## [Dataset extract]
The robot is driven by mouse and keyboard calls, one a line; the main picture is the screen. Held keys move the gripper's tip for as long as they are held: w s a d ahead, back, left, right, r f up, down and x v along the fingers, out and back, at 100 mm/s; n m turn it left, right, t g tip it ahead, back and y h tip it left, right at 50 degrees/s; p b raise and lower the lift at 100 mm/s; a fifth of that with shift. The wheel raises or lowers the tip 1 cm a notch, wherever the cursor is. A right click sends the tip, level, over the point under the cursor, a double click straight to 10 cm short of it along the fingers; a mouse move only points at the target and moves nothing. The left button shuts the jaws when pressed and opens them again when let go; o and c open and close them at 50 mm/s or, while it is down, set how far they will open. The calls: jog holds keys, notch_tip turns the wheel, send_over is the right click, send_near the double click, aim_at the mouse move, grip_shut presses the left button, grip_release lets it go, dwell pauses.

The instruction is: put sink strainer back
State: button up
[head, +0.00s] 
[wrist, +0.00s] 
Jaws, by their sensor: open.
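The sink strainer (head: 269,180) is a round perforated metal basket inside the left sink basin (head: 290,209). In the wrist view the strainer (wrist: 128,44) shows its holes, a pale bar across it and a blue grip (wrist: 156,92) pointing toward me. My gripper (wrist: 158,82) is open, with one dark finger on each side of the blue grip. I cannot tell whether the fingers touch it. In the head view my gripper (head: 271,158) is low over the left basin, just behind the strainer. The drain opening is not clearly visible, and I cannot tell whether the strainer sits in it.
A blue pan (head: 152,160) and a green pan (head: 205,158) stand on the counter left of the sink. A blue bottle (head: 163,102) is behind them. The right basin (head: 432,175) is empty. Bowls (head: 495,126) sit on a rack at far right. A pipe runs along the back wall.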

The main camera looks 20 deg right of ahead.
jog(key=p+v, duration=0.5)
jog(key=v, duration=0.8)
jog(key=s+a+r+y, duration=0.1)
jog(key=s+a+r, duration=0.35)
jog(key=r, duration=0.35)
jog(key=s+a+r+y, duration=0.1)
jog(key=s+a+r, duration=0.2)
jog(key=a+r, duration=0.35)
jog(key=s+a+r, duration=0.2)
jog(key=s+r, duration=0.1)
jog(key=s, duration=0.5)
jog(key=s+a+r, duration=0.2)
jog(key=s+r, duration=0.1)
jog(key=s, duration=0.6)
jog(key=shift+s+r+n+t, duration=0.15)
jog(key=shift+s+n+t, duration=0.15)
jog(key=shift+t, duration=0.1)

## [Task requirements]
Emit the full listing verbatim.

## [Problem solution]
The robot is driven by mouse and keyboard calls, one a line; the main picture is the screen. Held keys move the gripper's tip for as long as they are held: w s a d ahead, back, left, right, r f up, down and x v along the fingers, out and back, at 100 mm/s; n m turn it left, right, t g tip it ahead, back and y h tip it left, right at 50 degrees/s; p b raise and lower the lift at 100 mm/s; a fifth of that with shift. The wheel raises or lowers the tip 1 cm a notch, wherever the cursor is. A right click sends the tip, level, over the point under the cursor, a double click straight to 10 cm short of it along the fingers; a mouse move only points at the target and moves nothing. The left button shuts the jaws when pressed and opens them again when let go; o and c open and close them at 50 mm/s or, while it is down, set how far they will open. The calls: jog holds keys, notch_tip turns the wheel, send_over is the right click, send_near the double click, aim_at the mouse move, grip_shut presses the left button, grip_release lets it go, dwell pauses.

The instruction is: put sink strainer back
State: button up
[head, +0.00s] 
[wrist, +0.00s] 
Jaws, by their sensor: open.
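The sink strainer (head: 269,180) is a round perforated metal basket inside the left sink basin (head: 290,209). In the wrist view the strainer (wrist: 128,44) shows its holes, a pale bar across it and a blue grip (wrist: 156,92) pointing toward me. My gripper (wrist: 158,82) is open, with one dark finger on each side of the blue grip. I cannot tell whether the fingers touch it. In the head view my gripper (head: 271,158) is low over the left basin, just behind the strainer. The drain opening is not clearly visible, and I cannot tell whether the strainer sits in it.
A blue pan (head: 152,160) and a green pan (head: 205,158) stand on the counter left of the sink. A blue bottle (head: 163,102) is behind them. The right basin (head: 432,175) is empty. Bowls (head: 495,126) sit on a rack at far right. A pipe runs along the back wall.

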The main camera looks 20 deg right of ahead.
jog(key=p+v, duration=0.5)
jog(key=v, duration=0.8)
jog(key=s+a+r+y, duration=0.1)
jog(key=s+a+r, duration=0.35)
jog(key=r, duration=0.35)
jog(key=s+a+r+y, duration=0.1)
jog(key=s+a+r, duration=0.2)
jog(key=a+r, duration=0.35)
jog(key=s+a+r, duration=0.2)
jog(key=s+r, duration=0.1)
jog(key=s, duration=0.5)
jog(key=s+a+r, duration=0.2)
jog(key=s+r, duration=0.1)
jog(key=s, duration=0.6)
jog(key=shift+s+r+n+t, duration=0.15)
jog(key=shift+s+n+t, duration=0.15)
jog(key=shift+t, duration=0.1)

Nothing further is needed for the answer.